[Start]
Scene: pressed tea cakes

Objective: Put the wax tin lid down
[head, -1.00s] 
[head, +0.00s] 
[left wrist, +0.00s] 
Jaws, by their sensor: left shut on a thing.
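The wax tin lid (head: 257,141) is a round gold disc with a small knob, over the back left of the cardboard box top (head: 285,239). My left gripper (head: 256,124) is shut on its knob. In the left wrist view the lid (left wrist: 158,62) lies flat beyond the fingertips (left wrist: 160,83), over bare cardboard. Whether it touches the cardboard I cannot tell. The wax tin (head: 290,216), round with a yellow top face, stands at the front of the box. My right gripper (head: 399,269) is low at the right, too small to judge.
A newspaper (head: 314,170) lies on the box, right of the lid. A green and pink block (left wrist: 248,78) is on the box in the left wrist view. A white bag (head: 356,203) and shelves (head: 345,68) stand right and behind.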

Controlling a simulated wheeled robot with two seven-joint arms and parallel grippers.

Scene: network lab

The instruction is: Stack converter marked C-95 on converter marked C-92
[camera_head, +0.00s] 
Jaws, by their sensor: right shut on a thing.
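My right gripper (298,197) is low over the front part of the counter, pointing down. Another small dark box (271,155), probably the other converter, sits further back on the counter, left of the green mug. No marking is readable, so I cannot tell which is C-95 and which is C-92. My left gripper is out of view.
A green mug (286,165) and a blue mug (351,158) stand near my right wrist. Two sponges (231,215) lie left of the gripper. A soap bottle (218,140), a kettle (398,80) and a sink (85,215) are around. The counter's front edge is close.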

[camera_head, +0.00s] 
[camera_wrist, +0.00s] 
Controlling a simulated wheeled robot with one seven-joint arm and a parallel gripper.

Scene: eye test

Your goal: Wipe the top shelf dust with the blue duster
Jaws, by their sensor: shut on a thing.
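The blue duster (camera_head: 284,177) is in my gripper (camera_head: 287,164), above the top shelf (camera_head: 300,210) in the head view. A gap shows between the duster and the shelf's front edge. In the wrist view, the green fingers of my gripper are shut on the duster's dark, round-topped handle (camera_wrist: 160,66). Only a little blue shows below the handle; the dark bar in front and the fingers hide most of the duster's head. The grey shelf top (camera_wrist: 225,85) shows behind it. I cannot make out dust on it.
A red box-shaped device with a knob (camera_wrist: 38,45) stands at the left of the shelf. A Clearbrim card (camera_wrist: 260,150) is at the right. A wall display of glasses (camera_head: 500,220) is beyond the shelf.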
[End]
• **TASK GOAL**: Collect each line holding the string "robot".

• **TASK ANSWER**:
Controlling a simulated wheeled robot with two seven-joint arms and parallel grippers.
Controlling a simulated wheeled robot with one seven-joint arm and a parallel gripper.

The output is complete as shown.